Abstract: In Argument Mining (AM), the integral sub-task of argument component classification refers to the classification of argument components as claims or premises. In this context, the content of the component alone does not actually suffice to predict it’s corresponding class accurately. In fact, additional lexical, contextual, and structural features are needed. Here, we propose a unified model for argument component classification based on BERT. Our model incorporates the component itself together with contextual and structural features – given as text – instead of the usual numerical form. This new technique enables BERT to build a customized and enriched representation of the component. We evaluate our model on three datasets that reflect a diversity of written and spoken discourses. We achieve state-of-art results on two datasets and 95% of the best results on the third. Our approach shows that BERT is capable of exploiting non-textual information given in a textual form. To the best of our knowledge, our work is the first to investigate and implement a features as text, BERT-based model for text classification.

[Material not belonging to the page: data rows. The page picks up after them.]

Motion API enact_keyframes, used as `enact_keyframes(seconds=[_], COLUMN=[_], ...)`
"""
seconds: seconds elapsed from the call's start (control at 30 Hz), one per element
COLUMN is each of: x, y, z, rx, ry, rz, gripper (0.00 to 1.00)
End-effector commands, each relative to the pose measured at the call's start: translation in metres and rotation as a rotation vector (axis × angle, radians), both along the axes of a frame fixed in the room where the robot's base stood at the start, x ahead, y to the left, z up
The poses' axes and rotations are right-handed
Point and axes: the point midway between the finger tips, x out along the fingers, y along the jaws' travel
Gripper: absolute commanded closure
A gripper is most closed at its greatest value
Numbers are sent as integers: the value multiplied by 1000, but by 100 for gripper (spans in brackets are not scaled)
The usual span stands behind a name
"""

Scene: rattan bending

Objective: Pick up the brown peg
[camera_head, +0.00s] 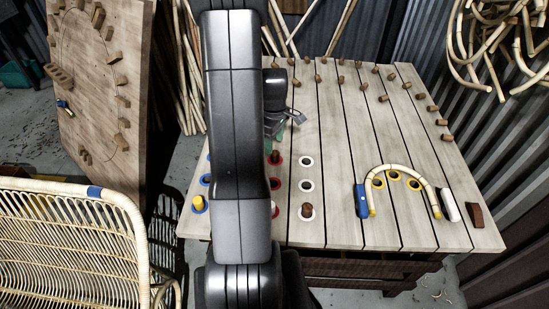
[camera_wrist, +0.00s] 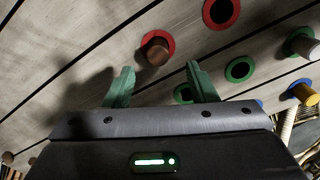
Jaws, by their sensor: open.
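A brown peg (camera_wrist: 156,52) stands in a red-ringed hole in the wrist view. It also shows in the head view (camera_head: 275,157), just below my gripper and partly beside my dark arm. My gripper (camera_wrist: 160,84) has two green fingers spread apart with nothing between them. The peg lies just beyond the fingertips, between their lines, and they do not touch it. In the head view my gripper (camera_head: 284,125) is partly hidden by the arm. Another brown peg (camera_head: 307,210) stands in a white-ringed hole nearer the table's front edge.
A yellow peg (camera_head: 198,203) stands in a blue-ringed hole. A curved rattan piece (camera_head: 400,166) lies on the slatted table (camera_head: 345,225) by a blue block (camera_head: 361,201), a white block (camera_head: 449,205) and a brown wedge (camera_head: 475,216). Several small pegs line the far edge.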

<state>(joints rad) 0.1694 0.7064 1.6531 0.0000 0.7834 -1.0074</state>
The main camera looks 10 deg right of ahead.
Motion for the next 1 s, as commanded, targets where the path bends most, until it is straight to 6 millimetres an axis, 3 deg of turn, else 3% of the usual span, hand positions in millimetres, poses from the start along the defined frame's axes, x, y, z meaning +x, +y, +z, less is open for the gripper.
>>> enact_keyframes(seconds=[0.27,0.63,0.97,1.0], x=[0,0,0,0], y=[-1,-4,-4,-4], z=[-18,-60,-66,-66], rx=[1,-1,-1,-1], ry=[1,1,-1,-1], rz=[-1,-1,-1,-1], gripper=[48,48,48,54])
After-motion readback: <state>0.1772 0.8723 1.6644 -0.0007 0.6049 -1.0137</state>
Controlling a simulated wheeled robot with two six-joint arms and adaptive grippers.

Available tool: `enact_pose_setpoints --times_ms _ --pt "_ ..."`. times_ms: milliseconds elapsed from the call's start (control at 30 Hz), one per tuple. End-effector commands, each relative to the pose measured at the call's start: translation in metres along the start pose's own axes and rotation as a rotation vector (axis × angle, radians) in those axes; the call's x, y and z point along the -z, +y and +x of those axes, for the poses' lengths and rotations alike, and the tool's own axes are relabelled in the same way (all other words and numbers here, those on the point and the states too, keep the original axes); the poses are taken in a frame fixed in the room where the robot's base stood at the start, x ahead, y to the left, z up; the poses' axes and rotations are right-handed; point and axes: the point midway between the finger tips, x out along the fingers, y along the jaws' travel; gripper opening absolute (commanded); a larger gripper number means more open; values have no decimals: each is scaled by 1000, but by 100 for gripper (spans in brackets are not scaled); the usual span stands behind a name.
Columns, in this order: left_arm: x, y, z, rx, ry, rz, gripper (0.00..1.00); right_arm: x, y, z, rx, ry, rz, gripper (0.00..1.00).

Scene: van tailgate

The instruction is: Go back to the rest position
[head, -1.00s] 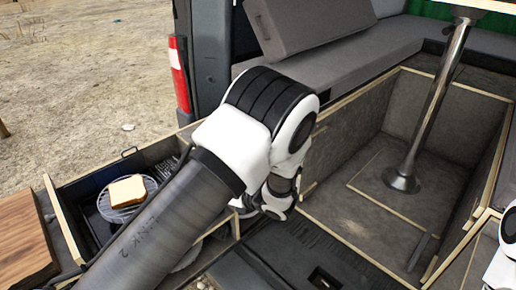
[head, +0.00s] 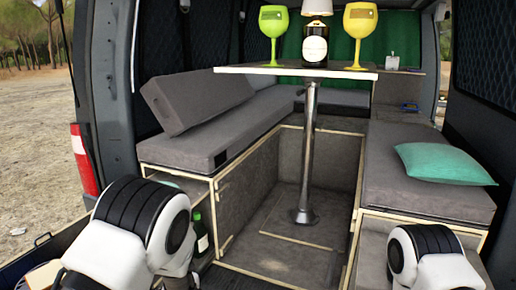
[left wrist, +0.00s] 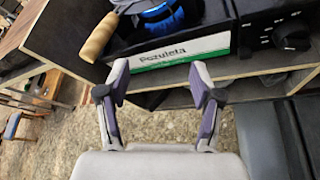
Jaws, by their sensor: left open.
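My left gripper (left wrist: 162,90) is open and empty in the left wrist view. Its two fingers stand apart, with a green and white box marked "Pozuleta" (left wrist: 182,62) beyond the tips. In the head view my two white arm joints show at the lower left and lower right. Both grippers are out of the head view, and my right gripper shows in no view.
A table (head: 290,71) holds a green glass (head: 273,22), a bottle (head: 315,42) and a yellow glass (head: 360,22). Grey benches flank it, with a teal cushion (head: 443,163) on the right. In the wrist view a wooden handle (left wrist: 98,38) and a black knobbed unit (left wrist: 285,38) sit in a wooden drawer.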

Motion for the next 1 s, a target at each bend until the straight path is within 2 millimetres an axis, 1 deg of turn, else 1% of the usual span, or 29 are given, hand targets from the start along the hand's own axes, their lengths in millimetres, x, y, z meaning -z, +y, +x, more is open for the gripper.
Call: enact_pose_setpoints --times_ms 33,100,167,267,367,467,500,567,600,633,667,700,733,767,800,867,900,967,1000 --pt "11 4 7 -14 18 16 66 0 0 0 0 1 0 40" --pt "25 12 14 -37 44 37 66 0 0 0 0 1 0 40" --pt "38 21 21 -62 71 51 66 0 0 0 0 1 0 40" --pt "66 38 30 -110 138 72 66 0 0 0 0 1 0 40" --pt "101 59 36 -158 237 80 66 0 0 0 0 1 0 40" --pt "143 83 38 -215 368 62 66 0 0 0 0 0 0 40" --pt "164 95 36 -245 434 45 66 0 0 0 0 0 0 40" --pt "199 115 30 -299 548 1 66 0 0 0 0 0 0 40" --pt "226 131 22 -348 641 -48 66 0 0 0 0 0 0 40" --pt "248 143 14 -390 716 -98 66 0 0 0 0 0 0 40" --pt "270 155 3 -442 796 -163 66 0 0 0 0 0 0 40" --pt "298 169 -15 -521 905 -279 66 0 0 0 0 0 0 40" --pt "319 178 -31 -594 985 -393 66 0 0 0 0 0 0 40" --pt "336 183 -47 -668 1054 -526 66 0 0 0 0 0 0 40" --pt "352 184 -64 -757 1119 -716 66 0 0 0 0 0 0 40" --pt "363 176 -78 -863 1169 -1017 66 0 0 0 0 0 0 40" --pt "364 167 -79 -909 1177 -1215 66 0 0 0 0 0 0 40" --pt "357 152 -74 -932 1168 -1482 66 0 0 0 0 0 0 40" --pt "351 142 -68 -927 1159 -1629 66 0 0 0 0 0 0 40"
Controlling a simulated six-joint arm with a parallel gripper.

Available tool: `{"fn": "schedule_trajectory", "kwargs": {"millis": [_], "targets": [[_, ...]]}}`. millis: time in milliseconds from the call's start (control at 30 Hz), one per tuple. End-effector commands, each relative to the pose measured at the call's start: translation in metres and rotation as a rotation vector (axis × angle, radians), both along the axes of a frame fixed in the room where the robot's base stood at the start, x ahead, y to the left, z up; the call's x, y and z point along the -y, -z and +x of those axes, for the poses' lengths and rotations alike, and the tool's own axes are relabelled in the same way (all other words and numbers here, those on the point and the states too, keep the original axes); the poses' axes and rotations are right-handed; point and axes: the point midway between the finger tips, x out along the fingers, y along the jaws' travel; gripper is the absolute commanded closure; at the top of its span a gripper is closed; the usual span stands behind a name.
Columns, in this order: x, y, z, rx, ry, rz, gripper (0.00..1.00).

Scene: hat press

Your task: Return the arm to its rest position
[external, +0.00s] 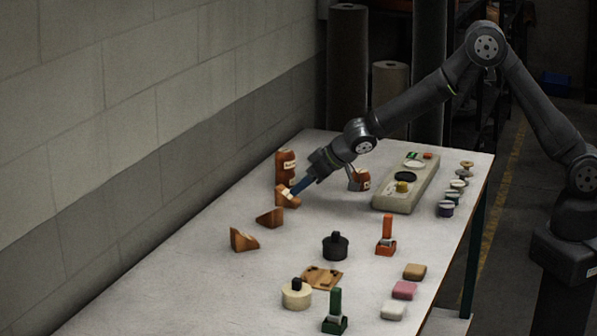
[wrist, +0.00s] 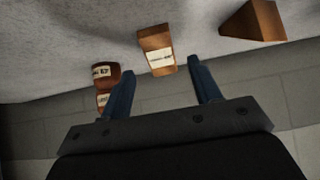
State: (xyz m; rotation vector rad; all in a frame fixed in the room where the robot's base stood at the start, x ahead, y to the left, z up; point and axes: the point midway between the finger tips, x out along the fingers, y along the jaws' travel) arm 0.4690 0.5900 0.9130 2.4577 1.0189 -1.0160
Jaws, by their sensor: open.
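My gripper (external: 301,186) is at the far left part of the table, low over the top, reaching out from my arm. In the wrist view its two blue fingers (wrist: 161,88) are apart with nothing between them. A brown wooden block with a white label (external: 287,196) is right by the fingertips; it also shows in the wrist view (wrist: 156,50), just beyond the fingers. I cannot tell whether the fingers touch it. My arm is stretched across the back of the table, away from its base at the right.
A pale tray (external: 399,200), stamps and small pots fill the right. A wall runs along the left.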

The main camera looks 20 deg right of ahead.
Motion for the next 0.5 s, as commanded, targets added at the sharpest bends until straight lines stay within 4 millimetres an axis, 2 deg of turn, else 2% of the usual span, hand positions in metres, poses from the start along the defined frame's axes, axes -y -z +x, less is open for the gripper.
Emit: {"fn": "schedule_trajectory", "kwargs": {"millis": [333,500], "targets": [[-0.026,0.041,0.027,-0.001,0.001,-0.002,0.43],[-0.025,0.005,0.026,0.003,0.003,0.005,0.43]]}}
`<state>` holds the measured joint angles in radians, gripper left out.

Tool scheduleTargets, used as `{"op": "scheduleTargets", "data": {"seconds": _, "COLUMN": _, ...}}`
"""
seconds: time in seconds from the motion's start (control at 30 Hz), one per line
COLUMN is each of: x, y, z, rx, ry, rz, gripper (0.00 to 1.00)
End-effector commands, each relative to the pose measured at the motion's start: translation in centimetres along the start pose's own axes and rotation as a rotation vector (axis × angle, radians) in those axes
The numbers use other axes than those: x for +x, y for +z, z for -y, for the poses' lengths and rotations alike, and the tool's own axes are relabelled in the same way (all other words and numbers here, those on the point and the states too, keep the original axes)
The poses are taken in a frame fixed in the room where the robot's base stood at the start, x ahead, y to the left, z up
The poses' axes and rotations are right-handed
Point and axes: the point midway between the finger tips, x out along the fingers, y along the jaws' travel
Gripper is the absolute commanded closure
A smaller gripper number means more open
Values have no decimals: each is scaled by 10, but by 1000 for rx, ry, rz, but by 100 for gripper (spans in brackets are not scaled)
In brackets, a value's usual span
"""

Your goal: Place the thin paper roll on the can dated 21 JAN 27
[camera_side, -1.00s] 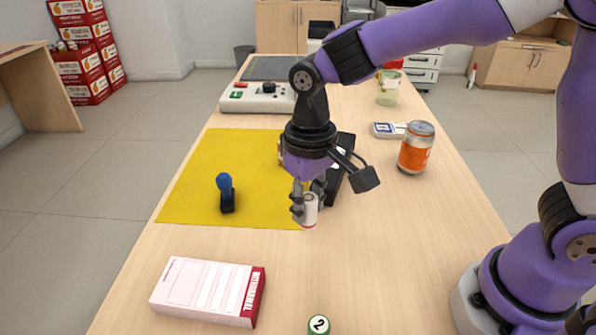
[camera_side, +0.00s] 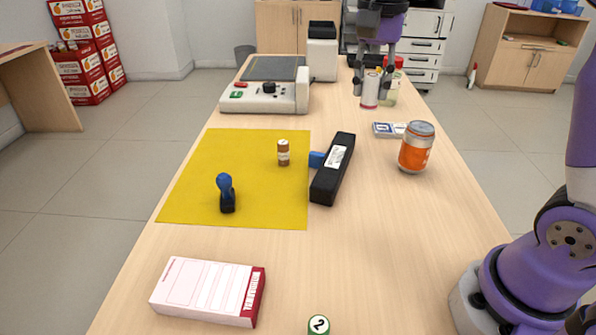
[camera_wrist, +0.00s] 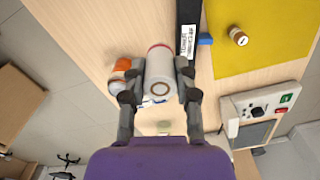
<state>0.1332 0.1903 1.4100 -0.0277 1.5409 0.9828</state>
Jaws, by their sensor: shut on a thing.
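My gripper (camera_side: 374,76) is at the far right part of the counter, shut on the white paper roll (camera_side: 370,91), which has a red edge at its lower end. The roll hangs roughly upright, and the wrist view shows it between my fingers (camera_wrist: 160,72). An orange can with a silver top (camera_side: 416,150) stands on the counter, nearer the side camera and to the right of the roll. The can shows partly beside a finger in the wrist view (camera_wrist: 121,65). I cannot read a date on it.
A greenish clear container (camera_side: 391,92) stands just behind the roll. A small blue-and-white pack (camera_side: 385,129) lies near the can.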

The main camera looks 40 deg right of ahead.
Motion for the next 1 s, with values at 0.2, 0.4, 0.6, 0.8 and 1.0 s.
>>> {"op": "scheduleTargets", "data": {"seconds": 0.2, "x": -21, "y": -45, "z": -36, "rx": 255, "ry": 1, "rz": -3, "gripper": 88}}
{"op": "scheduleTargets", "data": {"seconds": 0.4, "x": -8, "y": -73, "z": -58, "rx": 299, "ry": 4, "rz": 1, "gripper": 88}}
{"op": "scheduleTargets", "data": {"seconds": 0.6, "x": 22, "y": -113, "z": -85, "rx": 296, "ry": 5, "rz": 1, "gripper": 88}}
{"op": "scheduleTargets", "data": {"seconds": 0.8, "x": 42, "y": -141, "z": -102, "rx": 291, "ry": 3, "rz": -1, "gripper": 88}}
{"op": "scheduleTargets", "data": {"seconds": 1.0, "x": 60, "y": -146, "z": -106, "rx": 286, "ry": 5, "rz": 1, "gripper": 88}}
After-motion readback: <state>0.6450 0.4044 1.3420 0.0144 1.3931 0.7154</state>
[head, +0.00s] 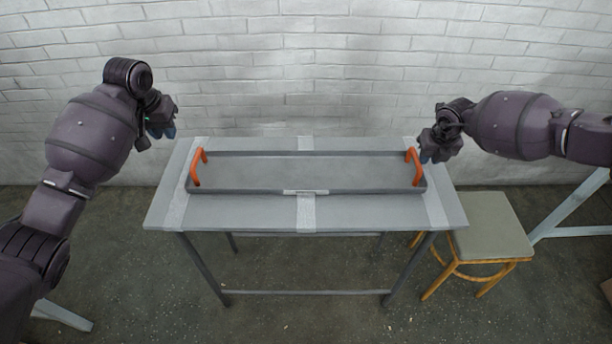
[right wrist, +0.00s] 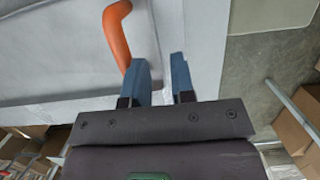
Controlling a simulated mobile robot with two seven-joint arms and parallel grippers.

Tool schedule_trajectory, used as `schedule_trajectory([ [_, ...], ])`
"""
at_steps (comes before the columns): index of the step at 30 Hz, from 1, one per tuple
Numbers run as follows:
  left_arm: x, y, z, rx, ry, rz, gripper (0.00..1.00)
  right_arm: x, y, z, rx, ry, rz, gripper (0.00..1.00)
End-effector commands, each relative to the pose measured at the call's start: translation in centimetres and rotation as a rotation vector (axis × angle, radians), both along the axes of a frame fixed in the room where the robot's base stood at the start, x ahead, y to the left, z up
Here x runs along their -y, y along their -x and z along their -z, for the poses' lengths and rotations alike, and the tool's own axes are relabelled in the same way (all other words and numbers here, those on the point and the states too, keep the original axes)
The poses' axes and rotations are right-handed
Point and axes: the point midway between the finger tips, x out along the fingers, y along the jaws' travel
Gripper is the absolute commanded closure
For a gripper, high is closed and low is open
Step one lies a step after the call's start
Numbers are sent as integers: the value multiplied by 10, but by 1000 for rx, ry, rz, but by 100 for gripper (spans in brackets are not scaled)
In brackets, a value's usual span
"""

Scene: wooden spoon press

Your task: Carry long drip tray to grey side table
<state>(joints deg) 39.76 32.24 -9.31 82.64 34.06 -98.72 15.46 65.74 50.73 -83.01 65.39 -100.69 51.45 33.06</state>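The long drip tray (head: 300,172) is shallow and grey with an orange handle at each end. It lies on the grey side table (head: 250,215). My left gripper (head: 168,130) is above the table's back left corner, apart from the left handle (head: 197,168); its fingers are too small to read. My right gripper (head: 427,158) is by the right handle (head: 416,166). In the right wrist view its two blue fingers (right wrist: 165,82) are spread with nothing between them, and the orange handle (right wrist: 117,35) is just to the left of them.
A stool (head: 488,226) with a grey-green seat and wooden legs stands at the table's right. A white brick wall (head: 300,70) is behind the table. Cardboard boxes (right wrist: 296,125) show in the right wrist view. The floor in front is clear.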

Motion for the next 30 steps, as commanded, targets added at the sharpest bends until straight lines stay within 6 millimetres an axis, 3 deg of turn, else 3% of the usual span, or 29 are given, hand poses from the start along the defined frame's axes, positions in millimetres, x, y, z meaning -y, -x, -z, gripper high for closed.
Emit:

Our model incorporates contextual and structural features of the argument component to build enriched BERT based representation for argument classification. More details about BERT and other transformer models can be found here: https://gh.neting.cc/huggingface/transformers
We experiment on our model with 3 datasets:
- Persuasive Essays: https://tudatalib.ulb.tu-darmstadt.de/handle/tudatalib/2422
- Yes We Can: https://gh.neting.cc/ElecDeb60To16/Dataset
- Change My View: https://gh.neting.cc/chridey/change-my-view-modes
The contextual and structural features of all three datasets have been pre-computed separately. All three datasets in the PyTorch ready .pt
format are given in the /datasets
folder.
We train our model for two tasks:
- BERT fine-tune on the three datasets
- comparing numerical concatenation versus our structural features as text
More details about BERT fine-tuning can be found here: https://huggingface.co/docs/transformers/training
The notebooks used for the experiments are given in the /notebooks
folder. More detailed explanation about the usage is provided in the README
file in the folder.
We use the following versions of the packages:
torch==1.10
transformers==4.12.5
datasets==1.15.1
tensorboard==2.6.0
All experiments have been performed on Paperspace's Gradient cloud AI/ML platform: https://gradient.run/